Version vom 26. November 2011, 17:32 Uhr

Nach dem Zweiten Weltkrieg fand von April bis Mai 1945 in Weißenburg der bis dahin größte Pogromprozess in der us-amerikanischen Besatzungszone statt. Verhandlungsgegenstand war der Pogrom gegen die jüdische Bevölkerung in Treuchtlingen in der Nacht vom 9. auf den 10. November 1938 (sogenannte "Reichskristallnacht")

Der Prozess

Nach dem Zweiten Weltkrieg fand von April bis Mai 1945 in Weißenburg der bis dahin größte Pogromprozess in der us-amerikanischen Besatzungszone statt, wegen des Pogroms gegen die jüdische Bevölkerung in Treuchtlingen in der Nacht vom 9. auf den 10. November 1938 (sogenannte "Reichskristallnacht").[1]. Bermerkenswert ist, die Beteiligung von Frauen und Kindern am Pogrom. So wurden im Weißenburger Pogromprozess auch acht Frauen angeklagt. Das Gericht stellte fest, daß sie nicht nur als "Scharfmacherinnen" auftraten. Vielmehr schlugen sie selbst Fensterscheiben ein, schlitzten Polstermöbel auf und trugen Benzin in die Treuchtlinger Synagoge. [2] [3]

Verurteilungen

In diesem Prozess wurde der ehemalige Kreisleiter und Bürgermeister von Weißenburg Michael Gerstner als einer der Hauptverantwortlichen zu vier Jahren Zuchthaus verurteilt.
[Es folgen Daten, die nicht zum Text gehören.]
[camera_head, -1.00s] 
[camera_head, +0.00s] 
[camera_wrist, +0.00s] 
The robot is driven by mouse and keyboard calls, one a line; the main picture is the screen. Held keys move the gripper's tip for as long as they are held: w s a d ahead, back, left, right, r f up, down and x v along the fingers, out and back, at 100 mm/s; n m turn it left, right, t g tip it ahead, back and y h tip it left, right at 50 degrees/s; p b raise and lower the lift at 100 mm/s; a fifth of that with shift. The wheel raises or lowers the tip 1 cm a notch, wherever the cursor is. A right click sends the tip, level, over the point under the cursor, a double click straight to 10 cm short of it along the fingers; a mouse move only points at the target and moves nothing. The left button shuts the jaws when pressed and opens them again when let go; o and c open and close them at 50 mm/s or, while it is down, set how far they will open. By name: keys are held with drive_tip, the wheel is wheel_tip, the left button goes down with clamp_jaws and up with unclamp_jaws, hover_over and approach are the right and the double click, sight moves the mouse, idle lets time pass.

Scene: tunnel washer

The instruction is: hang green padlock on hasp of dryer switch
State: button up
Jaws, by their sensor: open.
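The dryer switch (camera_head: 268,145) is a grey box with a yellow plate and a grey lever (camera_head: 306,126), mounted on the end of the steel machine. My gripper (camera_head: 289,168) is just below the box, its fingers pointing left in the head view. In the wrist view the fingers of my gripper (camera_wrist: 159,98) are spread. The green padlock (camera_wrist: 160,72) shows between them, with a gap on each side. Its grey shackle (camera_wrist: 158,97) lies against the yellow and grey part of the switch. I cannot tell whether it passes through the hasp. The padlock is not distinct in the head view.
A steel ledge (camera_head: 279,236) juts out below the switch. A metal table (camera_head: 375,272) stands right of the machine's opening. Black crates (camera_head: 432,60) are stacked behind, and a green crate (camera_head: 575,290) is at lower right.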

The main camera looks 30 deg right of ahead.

Gerstner hatte sich zuvor darauf berufen von Pogrom "nichts gewußt" zu haben [4]. Der ehemalige Standartenführer der SA, Georg Sauber, und der vormalige SS-Obersturmbannführer Wilhelm Dorner, gaben hingegen als Prozesszeugen an, dass Gerstner sowohl den Einsatz beim Judenpogrom in Treuchtlingen als auch in Ellingen koordiniert hatte.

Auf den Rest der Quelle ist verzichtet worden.